Cornelia and Gifford Pinchot (she is marching in a Women's Suffrage parade in New York in this photo; he is maybe sitting and thinking something cool, but it's hard to tell)


I leave you with a collection of maxims for public service from Gifford Pinchot, and I encourage you to consider whether they apply to the work you are doing, whether or not you're in public service.
  • A public official is there to serve the public and not to run them.

  • Public support of acts affecting public rights is absolutely required.

  • It is more trouble to consult the public than to ignore them, but that is what you are hired for.

  • Find out in advance what the public will stand for.

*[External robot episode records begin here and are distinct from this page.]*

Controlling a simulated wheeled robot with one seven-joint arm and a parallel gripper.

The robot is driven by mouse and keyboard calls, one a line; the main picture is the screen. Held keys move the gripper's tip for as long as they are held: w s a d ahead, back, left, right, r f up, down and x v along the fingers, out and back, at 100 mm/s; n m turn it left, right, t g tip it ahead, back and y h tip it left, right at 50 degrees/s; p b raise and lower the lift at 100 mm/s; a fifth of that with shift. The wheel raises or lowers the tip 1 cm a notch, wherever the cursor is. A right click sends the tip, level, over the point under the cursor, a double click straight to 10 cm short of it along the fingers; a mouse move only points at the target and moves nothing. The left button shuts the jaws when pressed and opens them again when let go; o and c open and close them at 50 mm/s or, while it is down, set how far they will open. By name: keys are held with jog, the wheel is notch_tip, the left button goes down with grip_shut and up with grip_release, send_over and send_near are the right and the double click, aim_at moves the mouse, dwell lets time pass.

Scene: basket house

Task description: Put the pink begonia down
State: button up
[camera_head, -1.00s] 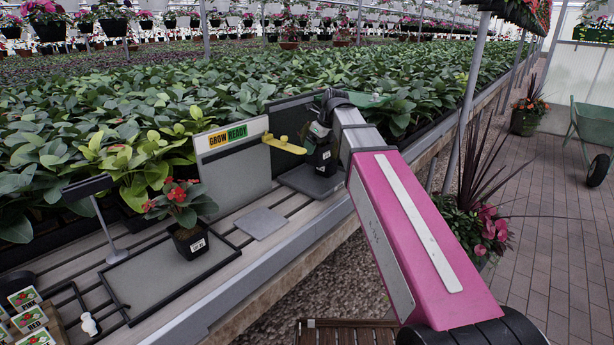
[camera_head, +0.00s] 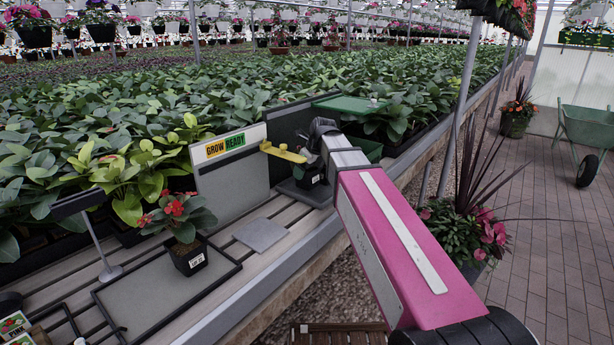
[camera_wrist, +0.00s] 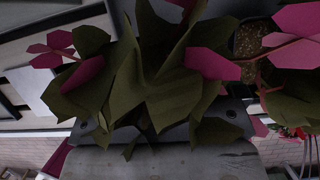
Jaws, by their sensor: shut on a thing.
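My gripper (camera_head: 316,152) is low at the far side of the bench, just right of the yellow bar and in front of a dark upright panel. It is shut on the pink begonia, whose black pot with a white label (camera_head: 313,177) shows below my wrist. The pot is upright, at or just above a dark pad (camera_head: 291,188); I cannot tell whether it touches. My wrist and arm hide the flowers in the head view. In the wrist view the begonia's leaves (camera_wrist: 158,90) and pink petals (camera_wrist: 212,64) fill the middle, with its soil (camera_wrist: 249,38) at upper right.
A red-flowered plant (camera_head: 186,232) stands in a black pot on a framed grey tray (camera_head: 140,300). A GROW READY panel (camera_head: 232,175) and yellow bar (camera_head: 283,152) stand left of my gripper. A flat grey plate (camera_head: 260,235) lies nearer; bench slats around it are clear.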

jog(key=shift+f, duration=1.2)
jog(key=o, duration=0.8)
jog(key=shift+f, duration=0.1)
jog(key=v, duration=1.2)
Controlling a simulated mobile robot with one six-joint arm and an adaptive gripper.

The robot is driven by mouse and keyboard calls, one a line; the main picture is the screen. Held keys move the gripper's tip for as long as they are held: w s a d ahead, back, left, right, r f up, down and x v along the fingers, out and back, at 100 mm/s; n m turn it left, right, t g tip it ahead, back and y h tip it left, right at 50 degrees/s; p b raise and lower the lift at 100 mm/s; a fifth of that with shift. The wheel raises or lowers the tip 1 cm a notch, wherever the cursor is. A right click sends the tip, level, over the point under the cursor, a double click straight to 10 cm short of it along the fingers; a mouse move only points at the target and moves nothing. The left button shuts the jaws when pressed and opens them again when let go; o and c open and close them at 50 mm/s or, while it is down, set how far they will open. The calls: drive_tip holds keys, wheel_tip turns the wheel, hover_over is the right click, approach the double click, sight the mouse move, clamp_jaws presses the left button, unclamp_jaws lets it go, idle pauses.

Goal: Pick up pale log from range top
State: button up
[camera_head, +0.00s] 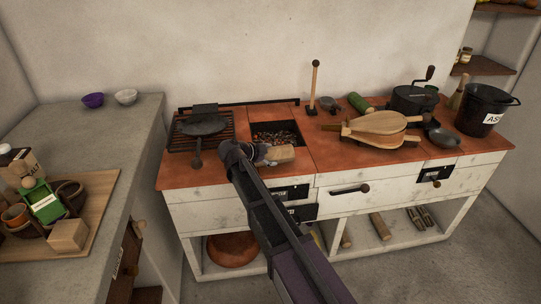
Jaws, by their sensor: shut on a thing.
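The pale log (280,155) is at the front edge of the range top (320,149), just in front of the open firebox with dark coals. My gripper (262,156) reaches in from the lower right and is shut on the log's left end. My gripper and wrist hide that end and the fingertips. I cannot tell whether the log touches the range top or is lifted slightly.
A pan (203,125) sits on the grill left of the firebox (275,134). Bellows (378,126), a grinder pot (411,100) and a black bucket (486,108) crowd the right side. An upright wooden-handled tool (314,88) stands behind. The left counter holds bowls and a loaded board (100,190).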

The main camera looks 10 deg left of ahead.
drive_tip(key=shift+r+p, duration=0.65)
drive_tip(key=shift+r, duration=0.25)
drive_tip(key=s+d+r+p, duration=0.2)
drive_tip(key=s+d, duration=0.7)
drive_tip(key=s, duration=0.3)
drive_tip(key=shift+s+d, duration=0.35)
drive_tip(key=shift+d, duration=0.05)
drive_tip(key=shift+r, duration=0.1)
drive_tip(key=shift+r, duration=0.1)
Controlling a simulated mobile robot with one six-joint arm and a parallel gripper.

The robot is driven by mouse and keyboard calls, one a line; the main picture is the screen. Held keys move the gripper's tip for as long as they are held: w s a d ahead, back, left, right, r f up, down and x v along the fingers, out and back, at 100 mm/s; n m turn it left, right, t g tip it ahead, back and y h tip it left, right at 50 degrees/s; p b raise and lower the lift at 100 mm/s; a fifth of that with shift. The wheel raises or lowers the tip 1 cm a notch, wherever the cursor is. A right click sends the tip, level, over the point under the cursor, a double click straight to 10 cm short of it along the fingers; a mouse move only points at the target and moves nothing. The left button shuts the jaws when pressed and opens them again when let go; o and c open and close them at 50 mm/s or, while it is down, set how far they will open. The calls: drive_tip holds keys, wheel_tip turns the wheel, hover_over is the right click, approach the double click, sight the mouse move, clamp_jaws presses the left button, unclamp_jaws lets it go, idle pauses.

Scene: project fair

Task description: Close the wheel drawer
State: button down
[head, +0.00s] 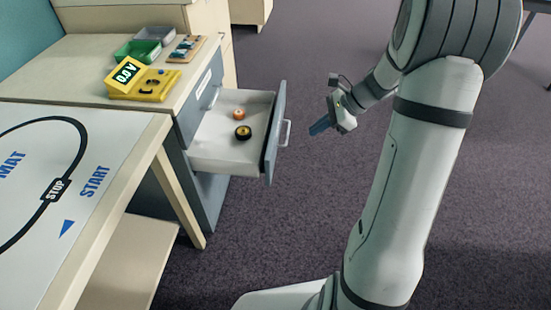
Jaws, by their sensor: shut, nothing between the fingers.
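The wheel drawer (222,150) is pulled out of the grey-fronted cabinet, with its light inner tray showing. A black wheel with a yellow hub (243,133) and a small orange round thing (239,114) lie inside it. The drawer's grey front has a pale bar handle (286,133) on its outer side. My gripper (314,130) is shut and empty, a little to the right of the handle.
A yellow meter (142,83), a green tray (138,51), a grey tray (154,35) and a small board (187,48) stand on the cabinet top. A table with a printed track mat (110,147) is at the left. Open carpet (270,230) lies below my gripper.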

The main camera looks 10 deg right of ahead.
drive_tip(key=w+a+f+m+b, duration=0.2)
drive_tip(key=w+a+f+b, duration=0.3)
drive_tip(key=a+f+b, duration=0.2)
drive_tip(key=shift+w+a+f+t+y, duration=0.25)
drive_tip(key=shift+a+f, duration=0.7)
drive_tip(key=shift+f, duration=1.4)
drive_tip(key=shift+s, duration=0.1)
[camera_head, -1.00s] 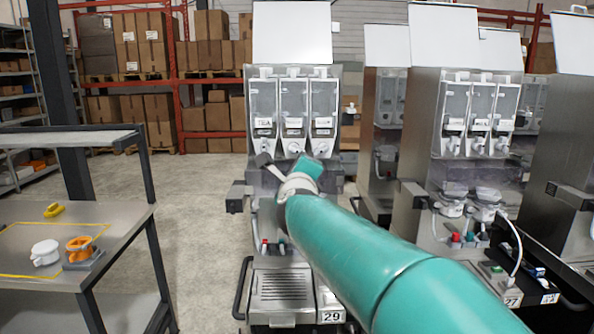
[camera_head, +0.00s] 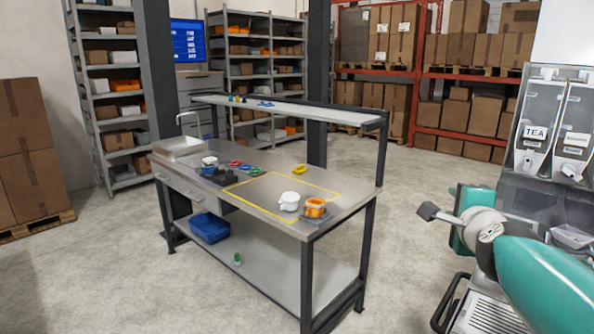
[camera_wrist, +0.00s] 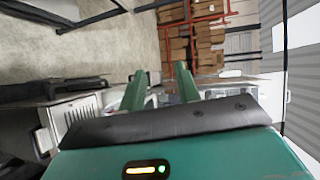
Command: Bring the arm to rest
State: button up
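My arm (camera_head: 530,275), green with a pale grey joint, reaches in from the lower right of the head view, in front of the dispenser (camera_head: 520,192). The fingers of my gripper cannot be made out in that view. In the wrist view my gripper (camera_wrist: 159,78) shows two green fingers standing apart with a gap between them. No held object shows in the gap, only the background. The dispenser has clear bins, one labelled TEA, and is cut off by the right edge.
A steel workbench (camera_head: 255,205) with a raised shelf stands left of the dispenser. On it are a white portafilter-like cup (camera_head: 289,201) and an orange one (camera_head: 315,208). A blue bin (camera_head: 209,228) sits below. Bare floor (camera_head: 395,220) lies between bench and dispenser.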

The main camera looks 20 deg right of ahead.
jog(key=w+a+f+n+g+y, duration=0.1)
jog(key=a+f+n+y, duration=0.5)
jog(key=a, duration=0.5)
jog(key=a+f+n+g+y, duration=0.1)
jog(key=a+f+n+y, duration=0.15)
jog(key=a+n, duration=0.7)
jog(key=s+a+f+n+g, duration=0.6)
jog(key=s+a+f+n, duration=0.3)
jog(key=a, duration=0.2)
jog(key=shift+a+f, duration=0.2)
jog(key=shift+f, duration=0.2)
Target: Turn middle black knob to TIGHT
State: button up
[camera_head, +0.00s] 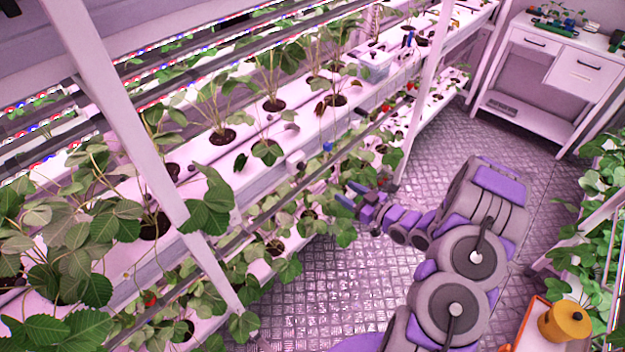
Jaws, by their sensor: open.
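My gripper (351,194) is at the end of my grey and purple arm, beside the front of the left plant rack (262,178). Its two blue fingers point left toward the rack and look apart, with nothing seen between them. I cannot make out the middle black knob; it is too small to tell or hidden by leaves and rails. A small blue part (328,147) shows on the rack front, above and left of the gripper. I cannot tell whether the fingers touch anything.
Strawberry plants (75,250) overhang the rack's shelves, with a slanted white post (150,150) in front. A white cabinet (545,75) stands at the back right. The metal floor (330,280) is open between.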

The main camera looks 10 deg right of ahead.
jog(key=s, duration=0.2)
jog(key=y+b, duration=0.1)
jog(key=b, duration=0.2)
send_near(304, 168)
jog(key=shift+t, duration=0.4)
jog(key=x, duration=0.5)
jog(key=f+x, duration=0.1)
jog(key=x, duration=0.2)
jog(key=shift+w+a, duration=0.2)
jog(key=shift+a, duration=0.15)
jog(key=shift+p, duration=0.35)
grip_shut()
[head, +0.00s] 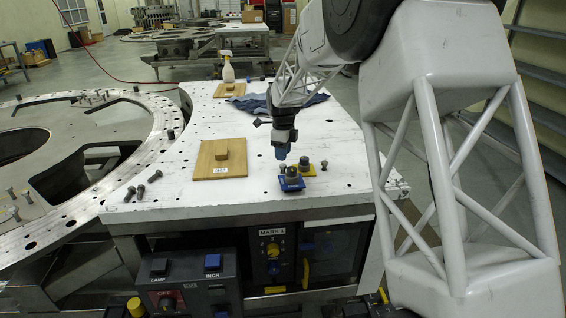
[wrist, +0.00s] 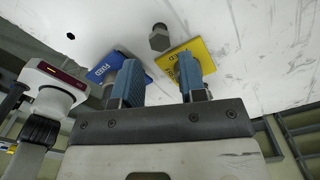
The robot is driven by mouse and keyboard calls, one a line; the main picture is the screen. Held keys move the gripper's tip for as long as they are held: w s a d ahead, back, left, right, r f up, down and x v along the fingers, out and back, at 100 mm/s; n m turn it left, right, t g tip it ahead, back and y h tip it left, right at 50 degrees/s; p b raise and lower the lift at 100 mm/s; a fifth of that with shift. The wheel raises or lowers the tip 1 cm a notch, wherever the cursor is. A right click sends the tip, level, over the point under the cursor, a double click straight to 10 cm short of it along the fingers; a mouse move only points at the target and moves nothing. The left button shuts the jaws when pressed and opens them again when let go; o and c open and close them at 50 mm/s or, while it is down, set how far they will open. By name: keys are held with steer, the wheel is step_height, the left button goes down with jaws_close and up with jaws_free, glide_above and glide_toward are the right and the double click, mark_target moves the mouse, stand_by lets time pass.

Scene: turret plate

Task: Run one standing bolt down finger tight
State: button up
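My gripper (head: 282,153) points down over the right part of the white table, above a blue block (head: 291,184) and a yellow block (head: 305,170). In the wrist view its two blue fingers (wrist: 160,75) are apart with nothing between the tips. A grey hex-headed bolt (wrist: 159,38) shows beyond the fingertips, between the blue plate (wrist: 108,68) and yellow plate (wrist: 184,60). In the head view, small bolts (head: 324,165) stand beside the blocks.
The large grey ring (head: 60,222) at left carries more bolts. A wooden board with a small block (head: 217,170) lies mid-table. A spray bottle (head: 228,70) and a blue cloth (head: 252,103) are farther back. A control panel (head: 273,255) is on the front. The table's middle is mostly clear.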

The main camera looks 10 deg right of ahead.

If it is right and they won’t stand for it, postpone action and educate them.

  • Use the press first, last, and all the time if you want to reach the public. Get rid of the attitude of personal arrogance or pride of attainment or superior knowledge.

  • Don’t try any sly or foxy politics, because a forester is not a politician.

  • Learn tact simply by being absolutely honest and sincere, and by learning to recognize the point of view of the other man and meet him with arguments he will understand.

  • Don’t be afraid to give credit to someone else when it belongs to you; not to do so is the sure mark of a weak man. But to do so is the hardest lesson to learn.

  • Encourage others to do things; you may accomplish many things through others that you can’t get done on your single initiative.

  • Don’t be a knocker; use persuasion rather than force, when possible. Plenty of knockers are to be found; your job is to promote unity.

  • Don’t make enemies unnecessarily and for trivial reasons. If you are any good, you will make plenty of them on matters of straight honesty and public policy, and you need all the support you can get.

    From Gifford Pinchot Lectures at the Yale Forest School (1910-1920).
Source: http://www.fs.fed.us/gt/local-links/historical-info/gifford/gifford.shtml
*Do not ask me to explain it, but Milford, Pennsylvania is a hotbed of creativity. It's a tiny, tiny, tiny town in the middle of the woods that punches way above its weight in terms of the life of the mind. Not only did Cornelia and Gifford run their think-tanks, but it's also the home of the Milford Method of running writing workshops (and the phenomenal constellation of speculative-fiction stars that have congregated in the town for this and other purposes); the home of the Black Bear Film Festival; and the home of God only knows how many writers, painters, scupltors, composers, and other artists.